What an AWESOME project!! Here’s why:
- it was challenging
- it was FULL of educational lessons
- IT HAD GLITTER!!!!!!!!!!
Kindergartners learned about spatial relationships. No I’m not saying “special” with a southern accept. Spatial. As in, space between objects within a composition. They learned about SPACE. In art, you can be talking about space two different ways:
- Positive & Negative Space (anything tangible is positive space, all the space around the tangible objects is negative space)
- Spatial relationships (foreground, middleground, background, the space from the front of a composition to the back of the composition)
Here is our concept for this lesson:
- Relationships of objects in composition
And here is the objective:
- Students will be able to identify the foreground, middle grounds, and background in a composition.
- Students will apply that knowledge of spatial relationships, and paint a composition by mixing blue and white to show correct spatial relationships.
- Students will then create a scene with winter trees in their composition to again show correct spatial relationships.
Here is the fun conversation I had with the kinderbabycuties:
Me: When you see an airplane in the sky, does it LOOK big or small to you?
Me: Exactly! But, what about when you get on an airplane? Is it little itty bitty like it looks in the sky? Or is it big?
Me: Correct! So, what happened in the sky? Did I get Gru to use his shrink-ray to shrink the airplane when it goes and flies to another city?
So cute, they love it. So I explain how our eyes kinda play tricks on us. When objects are further away, they appear smaller. Then I had the whole class stand up, I picked 2 students who are the same height. I had them stand next to each other and one slowly walked to the other side of the room. Then the rest of the class used their use their thumb for reference on how small she looked, because she LOOKED like she was smaller than the other student – but the other person was still the same height. This is a little hard to explain, maybe next year I’ll snap a picture and blur faces out so you can see what I mean. Either way, I think it really drove home the point and the kids had fun. 🙂
Now I showed them the final example of what we were making. Here’s mine (By the way, I got this fantastic lesson idea from Deep Space Sparkle. I also entered it into a contest for $50 gift card to her website where I can get some more lessons!):
We talked about how the size of the trees gets smaller as their eyes travel to the back of the paper. I asked if they noticed any other way we know the small tree is in the background. The colors! Colors also fade the further back they go! So that’s why dark blue is in the foreground, medium blue is in the middleground, and light blue is in the background. Aaaaaand the colors of the trees also changed. Dark green is in the foreground, regular green is in the middleground, and light green is in the background.

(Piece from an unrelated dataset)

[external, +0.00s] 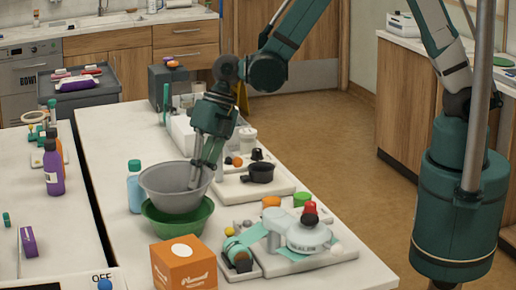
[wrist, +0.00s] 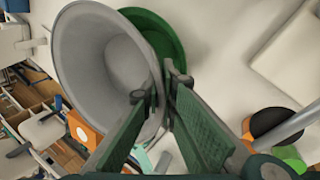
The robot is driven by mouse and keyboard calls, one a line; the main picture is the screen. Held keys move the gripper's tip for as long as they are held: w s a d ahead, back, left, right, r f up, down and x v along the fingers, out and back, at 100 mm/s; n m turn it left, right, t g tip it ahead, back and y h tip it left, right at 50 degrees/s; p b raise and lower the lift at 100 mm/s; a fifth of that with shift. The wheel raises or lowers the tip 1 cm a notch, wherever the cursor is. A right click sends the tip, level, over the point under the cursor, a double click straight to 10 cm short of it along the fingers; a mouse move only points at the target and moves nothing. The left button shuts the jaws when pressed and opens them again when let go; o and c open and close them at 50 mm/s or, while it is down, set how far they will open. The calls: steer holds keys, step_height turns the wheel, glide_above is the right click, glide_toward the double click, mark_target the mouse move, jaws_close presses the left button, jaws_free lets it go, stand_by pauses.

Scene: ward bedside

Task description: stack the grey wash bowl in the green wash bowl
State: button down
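The grey wash bowl (external: 172,190) is right above the green wash bowl (external: 178,224) in the external view and hides much of its inside. In the wrist view the grey bowl (wrist: 95,55) fills the upper left, and part of the green bowl (wrist: 165,32) shows behind it, offset to the right. My gripper (external: 207,172) points down at the grey bowl's right rim. In the wrist view its fingers (wrist: 164,88) are closed on either side of that rim, pinching the wall. I cannot tell whether the two bowls touch.
An orange box (external: 184,268) stands in front of the bowls and a blue bottle (external: 135,188) at their left. A tray with a white device (external: 308,238) lies at the right. Another tray with a dark pot (external: 260,173) is behind. The table's left edge borders a gap.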

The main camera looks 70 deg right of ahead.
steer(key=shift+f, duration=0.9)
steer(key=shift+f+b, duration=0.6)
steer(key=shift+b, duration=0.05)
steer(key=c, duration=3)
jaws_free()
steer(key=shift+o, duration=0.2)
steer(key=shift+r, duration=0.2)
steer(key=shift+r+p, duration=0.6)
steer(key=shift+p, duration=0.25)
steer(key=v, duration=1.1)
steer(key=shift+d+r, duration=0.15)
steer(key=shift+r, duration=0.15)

Day One: I had pre-folded the paper for the kids to make them more succesful at keeping the colors where they should stay. I gave them blue, and showed them to paint with an up and down motion, kind of like taly marks all along the bottom section. Next they got some white paint, filled in the entire middle section, and lastly they got white paint but used the same paintbrushes because they still had some remaining blue paint on them – and that made a very light blue for the top. That was all we had time for!
Day Two: We cut out our green trees (I gave them different sized paper to make sure they did this correctly), then they painted watered down glue on, and sprinkled glitter on (THEMSELVES!!), and lastly, they used a q-tip to paint white snow all over their scenes.
Gosh, I really did love this project. I was so excited to write about it and share it with you guys, I didn’t take as many pictures as I would have liked. So I’ll be adding to it later!